Re: [Dovecot] POP3 vs. IMAP Load/Memory usage in Dovecot 1.0.15

11 Jul 2011

      On 7/11/2011 8:20 AM, lists@truthisfreedom.org.uk wrote:
...
Hi Stan,
Quoting Stan Hoeppner <stan@hardwarefreak.com>:
...
On 7/11/2011 4:28 AM, lists@truthisfreedom.org.uk wrote:
...
Quoting Stan Hoeppner <stan@hardwarefreak.com>:
This still doesn't provide us with the necessary information to give you
an intelligent answer to your question.
Sorry, I thought I'd given quite a large amount of detail so far.
To answer the questions I believe were in your analogy:

All the servers are made by the same manufacturer (Dell)
They are all the same model (R410)
The have the same engine (24 cores, 24G RAM, SAS Drives)
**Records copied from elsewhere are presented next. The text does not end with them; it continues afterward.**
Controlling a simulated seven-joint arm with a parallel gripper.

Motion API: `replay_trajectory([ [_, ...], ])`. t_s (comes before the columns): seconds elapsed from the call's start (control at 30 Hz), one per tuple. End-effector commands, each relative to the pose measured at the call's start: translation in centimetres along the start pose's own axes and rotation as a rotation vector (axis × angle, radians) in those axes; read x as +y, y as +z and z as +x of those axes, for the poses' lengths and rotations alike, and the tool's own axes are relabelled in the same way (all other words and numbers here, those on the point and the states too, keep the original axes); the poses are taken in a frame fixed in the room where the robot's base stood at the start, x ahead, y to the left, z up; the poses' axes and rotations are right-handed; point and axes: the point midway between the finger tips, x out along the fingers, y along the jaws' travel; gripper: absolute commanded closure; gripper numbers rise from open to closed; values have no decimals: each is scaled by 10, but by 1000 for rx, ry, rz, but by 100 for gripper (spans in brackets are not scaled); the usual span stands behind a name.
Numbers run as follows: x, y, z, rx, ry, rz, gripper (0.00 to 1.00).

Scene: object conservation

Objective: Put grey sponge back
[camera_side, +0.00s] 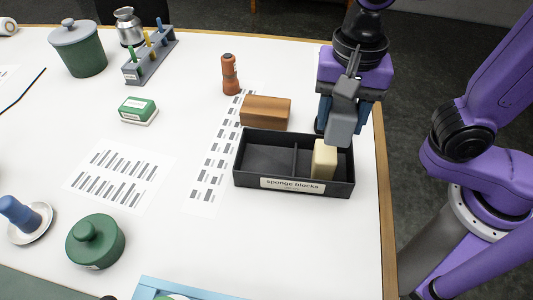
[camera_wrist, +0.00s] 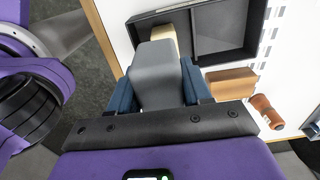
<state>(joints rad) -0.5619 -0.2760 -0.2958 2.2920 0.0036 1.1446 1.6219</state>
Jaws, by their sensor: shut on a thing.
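The grey sponge (camera_side: 342,110) is held upright in my gripper (camera_side: 341,122), above the back right part of the black tray labelled "sponge blocks" (camera_side: 257,181). In the wrist view the grey sponge (camera_wrist: 158,75) sits between the two blue fingers of my gripper (camera_wrist: 162,82), which are shut on it. A cream sponge (camera_side: 324,160) stands in the tray's right part, just in front of the grey one in the side view. The wrist view shows part of the cream sponge (camera_wrist: 163,38) beyond the grey one. The tray's left compartment is empty.
A brown block (camera_side: 265,112) lies just behind the tray, and an orange-brown bottle-like item (camera_side: 230,75) stands farther back. A green and white block (camera_side: 138,110) and a green lidded pot (camera_side: 95,242) are to the left. The table's right edge is close to the tray.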

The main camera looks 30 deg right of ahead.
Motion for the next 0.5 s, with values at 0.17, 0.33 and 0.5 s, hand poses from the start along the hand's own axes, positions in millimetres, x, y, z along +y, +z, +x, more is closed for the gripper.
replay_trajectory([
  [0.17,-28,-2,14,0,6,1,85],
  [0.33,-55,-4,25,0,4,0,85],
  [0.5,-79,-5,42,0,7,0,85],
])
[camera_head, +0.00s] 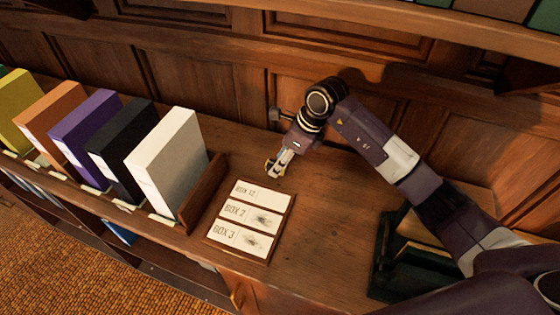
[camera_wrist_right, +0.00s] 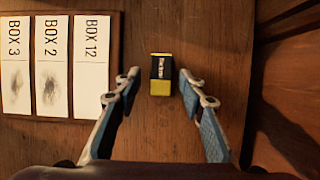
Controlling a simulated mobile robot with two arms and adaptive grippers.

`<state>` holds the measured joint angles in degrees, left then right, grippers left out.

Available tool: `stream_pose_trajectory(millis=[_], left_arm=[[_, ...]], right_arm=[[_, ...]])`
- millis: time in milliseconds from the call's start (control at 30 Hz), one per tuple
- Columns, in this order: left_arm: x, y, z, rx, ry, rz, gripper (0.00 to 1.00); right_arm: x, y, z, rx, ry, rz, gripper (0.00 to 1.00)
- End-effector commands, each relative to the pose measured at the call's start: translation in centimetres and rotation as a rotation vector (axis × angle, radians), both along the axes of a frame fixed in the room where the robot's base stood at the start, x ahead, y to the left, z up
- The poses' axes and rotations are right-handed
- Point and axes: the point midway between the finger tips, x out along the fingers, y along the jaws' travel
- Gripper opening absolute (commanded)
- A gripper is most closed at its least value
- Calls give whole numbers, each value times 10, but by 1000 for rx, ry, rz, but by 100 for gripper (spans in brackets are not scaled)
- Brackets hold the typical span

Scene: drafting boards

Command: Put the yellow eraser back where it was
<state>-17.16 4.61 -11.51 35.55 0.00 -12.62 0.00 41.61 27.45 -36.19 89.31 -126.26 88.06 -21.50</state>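The yellow eraser (camera_wrist_right: 161,73) has a black sleeve with pale lettering and lies on the bare wooden top beside the card board in the right wrist view. My right gripper (camera_wrist_right: 160,88) is open, with one fingertip on each side of the eraser and a gap to each. In the head view my right gripper (camera_head: 277,164) points down near the board's far end, and the eraser is mostly hidden there. The wooden board (camera_head: 269,256) holds three white cards: BOX 12 (camera_head: 262,194), BOX 2 (camera_head: 251,216) and BOX 3 (camera_head: 240,238). My left gripper is not in view.
Coloured box files, with a white one (camera_head: 167,160) at the right end, stand in a wooden rack (camera_head: 205,190) left of the board. A dark open box or tray (camera_head: 392,255) stands at right under my arm. A panelled wall is behind. Bare wood lies right of the board.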

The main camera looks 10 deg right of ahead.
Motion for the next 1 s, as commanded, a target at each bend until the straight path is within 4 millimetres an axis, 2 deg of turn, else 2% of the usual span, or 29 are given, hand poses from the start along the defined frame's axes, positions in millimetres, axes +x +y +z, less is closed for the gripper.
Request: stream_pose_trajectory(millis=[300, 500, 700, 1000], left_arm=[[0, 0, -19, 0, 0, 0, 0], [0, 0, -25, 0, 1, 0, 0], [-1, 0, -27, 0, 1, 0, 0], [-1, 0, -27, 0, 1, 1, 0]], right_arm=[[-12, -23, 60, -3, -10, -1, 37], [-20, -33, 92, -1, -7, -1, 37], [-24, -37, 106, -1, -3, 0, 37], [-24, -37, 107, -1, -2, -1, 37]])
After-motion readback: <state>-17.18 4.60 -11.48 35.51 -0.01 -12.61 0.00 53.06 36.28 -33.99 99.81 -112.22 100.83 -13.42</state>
The R410 is a two socket Xeon box with max 2 x 6 core CPUs.  The 24 CPUs
you see is the result of HyperThreading being enabled.  I'd disable HT
if I were you, or those boxen mine.
...

The motorway is exactly the same for all servers (NFS to a NetApp 6080
and a RAMSAN)
The weather is almost exactly the same (Same Datacentre, different
rooms/racks)
The Driver is exactly the same (Dovecot 1.0.15)
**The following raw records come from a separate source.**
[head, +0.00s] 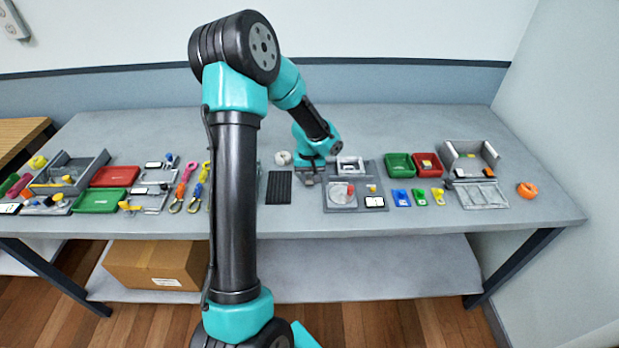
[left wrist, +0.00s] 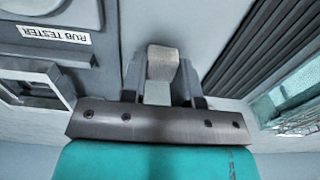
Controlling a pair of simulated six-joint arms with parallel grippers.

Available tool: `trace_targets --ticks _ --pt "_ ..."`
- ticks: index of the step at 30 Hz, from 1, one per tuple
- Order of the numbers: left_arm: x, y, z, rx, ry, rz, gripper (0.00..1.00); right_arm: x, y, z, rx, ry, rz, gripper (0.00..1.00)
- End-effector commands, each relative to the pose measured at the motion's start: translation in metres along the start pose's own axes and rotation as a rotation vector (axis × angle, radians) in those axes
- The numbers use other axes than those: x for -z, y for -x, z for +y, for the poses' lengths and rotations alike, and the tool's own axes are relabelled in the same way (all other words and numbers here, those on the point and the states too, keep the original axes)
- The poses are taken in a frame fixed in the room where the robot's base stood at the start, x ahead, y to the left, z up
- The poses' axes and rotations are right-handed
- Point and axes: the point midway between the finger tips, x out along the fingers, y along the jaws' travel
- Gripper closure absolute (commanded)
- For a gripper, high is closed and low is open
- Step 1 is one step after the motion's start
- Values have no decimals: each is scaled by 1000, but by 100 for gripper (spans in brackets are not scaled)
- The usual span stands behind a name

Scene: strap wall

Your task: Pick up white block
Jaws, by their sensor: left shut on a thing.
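The white block (left wrist: 163,62) shows as a small off-white piece between the two fingers of my left gripper (left wrist: 161,80) in the left wrist view. The fingers are shut on it, one on each side. In the head view my left gripper (head: 308,178) is low over the table, between the black ribbed mat and the grey tester tray. The block cannot be made out there. My right gripper is not in view.
The black ribbed mat (head: 279,187) lies left of the gripper. The grey tester tray (head: 341,206) is on its right, labelled "RUB TESTER" in the wrist view. A white roll (head: 283,158) stands behind the mat. Green (head: 399,165) and red (head: 427,165) bins stand farther right.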

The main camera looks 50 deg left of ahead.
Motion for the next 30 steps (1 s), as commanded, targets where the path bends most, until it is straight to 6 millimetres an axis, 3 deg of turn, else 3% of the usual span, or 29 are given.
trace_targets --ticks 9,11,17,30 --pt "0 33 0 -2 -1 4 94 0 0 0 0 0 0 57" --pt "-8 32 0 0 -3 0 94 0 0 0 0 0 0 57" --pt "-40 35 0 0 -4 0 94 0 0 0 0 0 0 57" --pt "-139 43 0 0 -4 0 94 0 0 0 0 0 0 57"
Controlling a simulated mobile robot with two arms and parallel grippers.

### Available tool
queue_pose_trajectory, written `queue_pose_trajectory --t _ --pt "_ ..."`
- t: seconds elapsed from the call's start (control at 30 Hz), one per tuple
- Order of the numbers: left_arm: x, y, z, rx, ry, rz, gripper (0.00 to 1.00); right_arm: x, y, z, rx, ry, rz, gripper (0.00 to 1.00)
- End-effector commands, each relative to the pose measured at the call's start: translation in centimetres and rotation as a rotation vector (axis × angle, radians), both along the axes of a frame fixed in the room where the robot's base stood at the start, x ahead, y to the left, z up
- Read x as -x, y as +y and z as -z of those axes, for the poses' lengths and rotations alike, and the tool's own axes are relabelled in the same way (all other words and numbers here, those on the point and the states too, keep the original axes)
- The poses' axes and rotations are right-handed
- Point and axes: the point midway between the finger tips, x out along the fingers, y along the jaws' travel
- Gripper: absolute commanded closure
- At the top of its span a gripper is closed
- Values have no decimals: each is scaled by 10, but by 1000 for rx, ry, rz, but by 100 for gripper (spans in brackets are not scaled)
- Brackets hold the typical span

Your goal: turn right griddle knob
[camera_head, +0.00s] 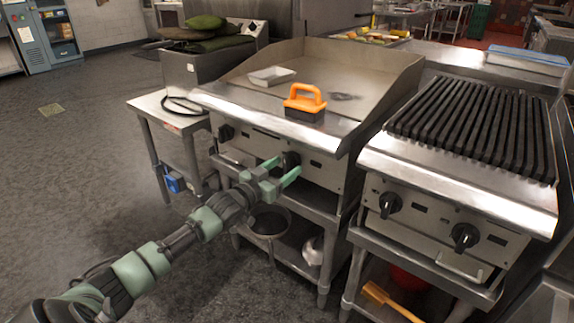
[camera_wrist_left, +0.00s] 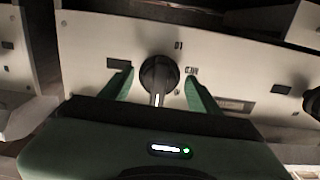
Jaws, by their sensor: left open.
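The griddle (camera_head: 345,60) is a steel flat-top on a stand, with two black knobs on its front panel. My left gripper (camera_head: 281,173) is at its right knob (camera_head: 289,161), which is partly hidden by the fingers in the head view. In the left wrist view the right knob (camera_wrist_left: 156,78) sits between the two green fingers of my left gripper (camera_wrist_left: 158,88), with a gap on each side. The fingers are open. A white mark on the knob points down in that view. The left knob (camera_head: 226,132) is clear of the gripper. My right gripper is not in view.
A charbroiler (camera_head: 478,125) with two knobs stands to the right. An orange-handled press (camera_head: 305,101) and a small tray (camera_head: 271,76) rest on the griddle. A pot (camera_head: 268,223) is on the shelf below. Open floor lies to the left.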

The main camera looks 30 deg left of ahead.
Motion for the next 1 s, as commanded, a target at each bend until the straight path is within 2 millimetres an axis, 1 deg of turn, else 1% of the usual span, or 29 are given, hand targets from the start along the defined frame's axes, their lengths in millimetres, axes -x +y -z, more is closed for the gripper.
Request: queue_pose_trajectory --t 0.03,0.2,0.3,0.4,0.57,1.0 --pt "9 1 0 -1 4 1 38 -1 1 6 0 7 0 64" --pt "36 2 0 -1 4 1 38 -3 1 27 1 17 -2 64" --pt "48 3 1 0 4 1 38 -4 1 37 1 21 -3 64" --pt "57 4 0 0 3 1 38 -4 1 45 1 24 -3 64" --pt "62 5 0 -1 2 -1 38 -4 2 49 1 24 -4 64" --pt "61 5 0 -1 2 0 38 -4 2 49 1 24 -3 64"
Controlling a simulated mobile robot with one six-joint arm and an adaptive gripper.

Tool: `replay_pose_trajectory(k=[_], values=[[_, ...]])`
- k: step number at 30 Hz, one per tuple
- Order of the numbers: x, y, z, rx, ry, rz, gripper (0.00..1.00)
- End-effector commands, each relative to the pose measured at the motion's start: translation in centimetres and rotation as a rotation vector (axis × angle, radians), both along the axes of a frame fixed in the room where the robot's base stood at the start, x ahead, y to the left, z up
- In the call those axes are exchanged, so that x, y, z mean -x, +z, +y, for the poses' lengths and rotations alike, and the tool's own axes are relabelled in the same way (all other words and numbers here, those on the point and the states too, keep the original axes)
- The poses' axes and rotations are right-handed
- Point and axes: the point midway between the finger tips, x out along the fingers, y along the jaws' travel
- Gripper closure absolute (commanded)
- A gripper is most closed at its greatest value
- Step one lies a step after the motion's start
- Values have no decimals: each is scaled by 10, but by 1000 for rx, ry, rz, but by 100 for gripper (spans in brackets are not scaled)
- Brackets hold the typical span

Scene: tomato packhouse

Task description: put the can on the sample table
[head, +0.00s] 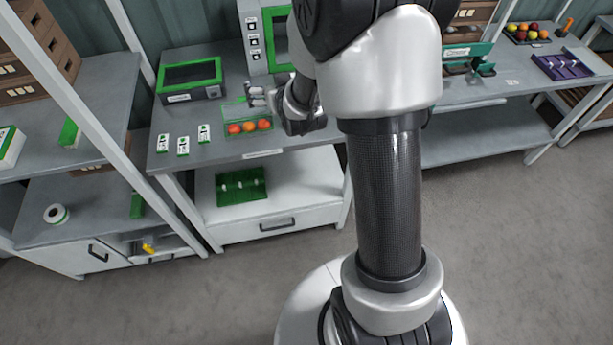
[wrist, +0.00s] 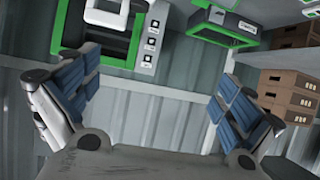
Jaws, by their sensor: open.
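I cannot make out a can in either view. My gripper (head: 257,96) is over the middle grey table (head: 215,148), just behind and above a clear green-edged tray (head: 246,126) of red and orange tomatoes. In the wrist view my gripper (wrist: 158,100) is open, with its blue-padded fingers wide apart and nothing between them. Nothing is labelled as the sample table, so I cannot tell which table it is. My arm hides part of the tables' middle.
A green-framed box (head: 190,79) and a tall green-framed machine (head: 252,38) stand at the table's back. Several white cards (head: 183,146) lie at its front left. A table at right holds a purple rack (head: 561,66) and a fruit tray (head: 527,36). The floor (head: 520,230) is clear.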

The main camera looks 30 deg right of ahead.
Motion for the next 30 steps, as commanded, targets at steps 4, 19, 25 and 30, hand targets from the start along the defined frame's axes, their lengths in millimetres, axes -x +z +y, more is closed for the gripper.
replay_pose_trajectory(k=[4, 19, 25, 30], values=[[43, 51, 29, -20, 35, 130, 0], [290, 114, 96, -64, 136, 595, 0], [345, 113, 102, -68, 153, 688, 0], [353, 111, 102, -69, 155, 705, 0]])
What operating system?  Linux or *BSD?  If Linux, what kernel version?
Given that you're running Dovecot 1.0.15 I'm guessing you're using
CentOS or RHEL 5.x and thus have kernel 2.6.18-xxx.  2.6.18 is 5 years
old now and not inappropriate for a modern 2 socket, 6 core
HyperThreading box.  You need a much newer kernel, preferably in the
2.6.3x series.  2.6.18 could be reporting incorrect load numbers on
these machines.
...
...
...
The vast majority of the RAM usage is cache, however there is still a
discrepancy between the IMAP servers and the POP3 servers.
It doesn't show in the top snapshots.
...
...
A discrepancy where?  RAM usage by the pop and imap processes?  Is there
any reason why you didn't post the actual data?
I thought I had explained this, but obviously not.
The discrepancies lie in two areas:

Load Average

On Linux, load average strictly shows total system CPU usage in
intervals, nothing else.  Neither memory, disk, nor network or anything
else affects load average.  Thus, with a 12 core system, until you see a
load average above 12 you have absolutely nothing to worry about.  With
HT enabled load averages pretty much go out the window as half the
"CPUs" are merely glorified duplicate register file phantoms.
Given that all mail apps are 100% IO bound, never CPU or memory bound,
I'd guess you'll never see a load average over 4.00 on any of these
machines with less than 1000 concurrent connections.  This assuming you
run a newer kernel and with HT disabled.  In other words, no more than 4
cores worth of CPU time will ever be eaten by your workload.  What
number do your Munin graphs show for load average for each set of boxes?
Do they even come close to 4?
Also note that TCP stack processing on the pop nodes will be greater
than that of the imap boxes, eating more CPU cycles.  More data sent
over the wire means more packets, more packets means more CPU time in
both code/data processing and interrupts.  If you're running iptables
rules on each host that bumps up network processing cycles a bit more yet.
...

RAM Usage (particularly in regard to cache)

...
In both cases, the value for each area is higher on the three nodes
running POP3 than the nodes running IMAP.
Almost all the memory consumption on both systems is buffer cache.  Thus
you don't have a memory issue on either host.  The kernel will free and
immediately reassign pages from cache to application processes as
needed.  I don't see evidence of the pop machine using more memory, in
fact the imap processes are using more.  Both boxes are just under 24GB
total usage and both using right at 20GB of cache.  Looks like a default
config Linux kernel based on the ultra aggressive caching and eating up
nearly all memory.
...
...
...
I guess all I'm really after knowing is if there is a reason why this is
the case so I can put my mind (and those of my team!) at ease before we
start making other changes to the infrastructure - the last thing I want
to do is increase the load on these nodes and watch them die because
they didn't have enough resources.
You still have not demonstrated what resources, if any, these nodes are
lacking.  The only thing you have mentioned is memory consumption.  All
Unices today will dump cache pages if a process needs memory space and
will instantly reallocate it.  If the bulk of the RAM on these systems
is consumed by disk cache, you don't have a problem.  If the "load" you
mentioned is caused by something other then memory usage, then can you
please show detail of such?  Could you at least provide a snapshot of
top output from one pop and one imap machine?
POP3: https://gist.github.com/1075816
IMAP: https://gist.github.com/1075821
Unfortunately I can't provide access to the Munin Graphs owing to
company policies, however I'm happy to post the output of pretty much
any command (except rm -rf ;) ) that you would like to see.
I hope that's enough detail, if not please let me know.
It may have been.  I'll know when you post your load numbers from those
top secret graphs. ;)
--
Stan